Directions for this task
Below is a listing; print exactly its lines from the one containing "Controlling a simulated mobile" down to the one containing "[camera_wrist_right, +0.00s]", both inclusive, with every picture left out.
--- START OF Dataset extract ---
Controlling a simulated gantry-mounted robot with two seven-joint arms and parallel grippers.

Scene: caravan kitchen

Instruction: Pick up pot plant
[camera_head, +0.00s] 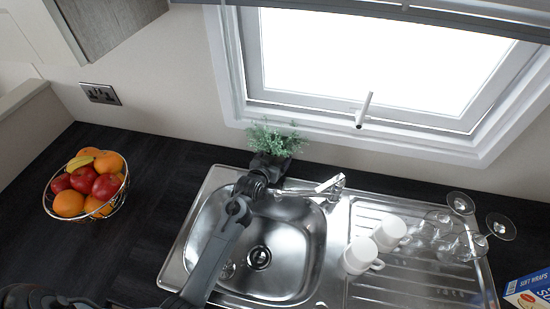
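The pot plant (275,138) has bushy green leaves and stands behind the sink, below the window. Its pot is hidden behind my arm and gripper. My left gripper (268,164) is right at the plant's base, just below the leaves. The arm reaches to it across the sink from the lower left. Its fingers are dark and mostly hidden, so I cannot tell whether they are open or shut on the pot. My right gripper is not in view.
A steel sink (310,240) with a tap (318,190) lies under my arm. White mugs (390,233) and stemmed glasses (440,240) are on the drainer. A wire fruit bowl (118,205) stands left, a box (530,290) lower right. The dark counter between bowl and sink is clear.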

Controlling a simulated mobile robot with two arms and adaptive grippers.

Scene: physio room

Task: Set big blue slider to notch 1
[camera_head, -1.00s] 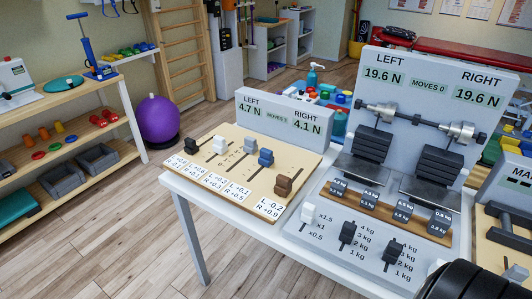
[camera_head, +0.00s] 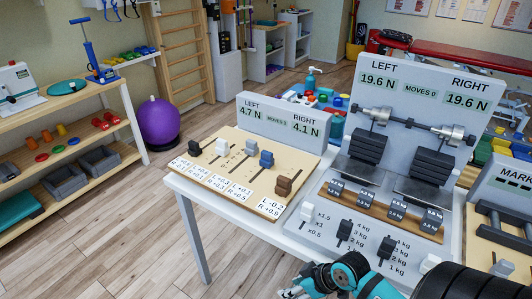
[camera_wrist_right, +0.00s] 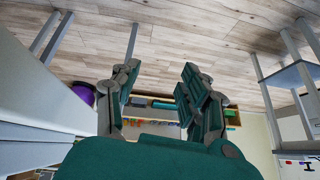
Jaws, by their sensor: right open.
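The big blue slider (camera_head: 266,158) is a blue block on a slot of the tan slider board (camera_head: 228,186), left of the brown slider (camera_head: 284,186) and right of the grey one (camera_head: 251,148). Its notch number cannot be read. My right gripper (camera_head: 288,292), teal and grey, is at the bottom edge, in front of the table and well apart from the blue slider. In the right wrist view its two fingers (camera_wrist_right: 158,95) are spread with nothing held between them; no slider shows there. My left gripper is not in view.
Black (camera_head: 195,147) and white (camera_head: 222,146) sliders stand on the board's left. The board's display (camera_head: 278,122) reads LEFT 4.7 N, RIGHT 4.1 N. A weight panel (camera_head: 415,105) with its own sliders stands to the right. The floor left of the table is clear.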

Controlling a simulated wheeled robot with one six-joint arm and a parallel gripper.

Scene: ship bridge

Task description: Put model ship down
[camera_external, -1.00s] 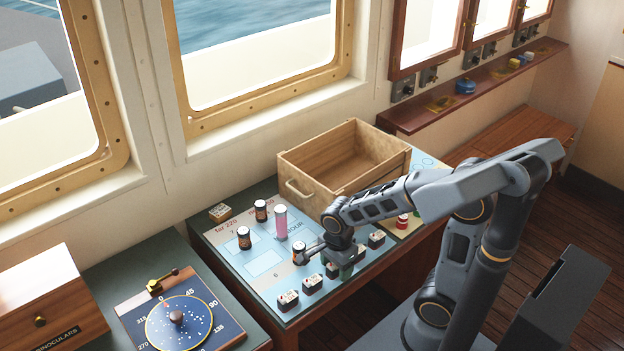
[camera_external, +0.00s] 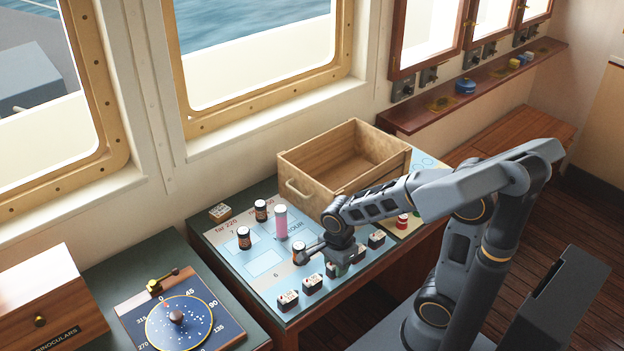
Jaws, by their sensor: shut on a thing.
--- END OF Dataset extract ---
Response to the task
Controlling a simulated mobile robot with two arms and adaptive grippers.

Scene: physio room

Task: Set big blue slider to notch 1
[camera_head, -1.00s] 
[camera_head, +0.00s] 
[camera_wrist_right, +0.00s] 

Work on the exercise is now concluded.